All of these factors affect price, as does the square footage of the lot, the size and age of the house, the amenities it has, the condition it is in, and how anxious the owners are to sell.

Look beyond the basics and have the property inspected. Is it in a flood plane? (Again, you can check this at city hall.) Are there cracks in the foundation, a wet basement, environmental contaminants? Are major systems in working order? While you're not going to hire a professional home inspector to go through the property until you've agreed on a price, you should certainly look for major flaws.

Make sure the seller provides you with good title through a staked survey and title insurance.

If you're buying new construction, check out land prices. Ask the town's land planner about current zoning requirements and any proposals to develop nearby land. Visit the developer's unfinished and finished projects to check the quality of housing and ask neighbors if the developer delivered all that was promised and in a timely manner.

If interest rates go down, the selling price of a home may go up.
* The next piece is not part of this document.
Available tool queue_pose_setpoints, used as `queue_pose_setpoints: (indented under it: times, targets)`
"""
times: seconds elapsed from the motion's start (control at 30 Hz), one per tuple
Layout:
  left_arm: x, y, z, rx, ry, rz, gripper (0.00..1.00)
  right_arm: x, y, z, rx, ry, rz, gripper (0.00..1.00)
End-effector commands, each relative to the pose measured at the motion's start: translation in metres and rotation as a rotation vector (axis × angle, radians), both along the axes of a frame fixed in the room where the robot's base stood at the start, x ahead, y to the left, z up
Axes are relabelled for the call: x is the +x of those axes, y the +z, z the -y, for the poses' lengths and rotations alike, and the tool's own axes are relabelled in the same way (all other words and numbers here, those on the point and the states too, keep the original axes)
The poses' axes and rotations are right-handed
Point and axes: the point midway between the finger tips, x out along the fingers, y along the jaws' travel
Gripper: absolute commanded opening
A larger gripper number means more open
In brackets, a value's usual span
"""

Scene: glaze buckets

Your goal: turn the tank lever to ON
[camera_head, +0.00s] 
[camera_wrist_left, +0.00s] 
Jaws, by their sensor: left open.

Why? Simple supply and demand. More people will be able to afford it. Consider the current interest rate when making your offer.

While living next to the train tracks or a busy street may not bother you, it may bother the person who will buy the house from you. Before you buy, consider how difficult it may be to sell this home in five or 10 years.

Many people only want to buy homes in perfect condition. That could make a fixer-upper worthwhile financially. When you calculate value, assess how much work needs to be done to bring the home up to the neighborhood standard, or just a bit beyond. Subtract that from the price you think the home would be worth if all the work was already completed. Then, stick to your guns. Don't overpay for a home that needs work.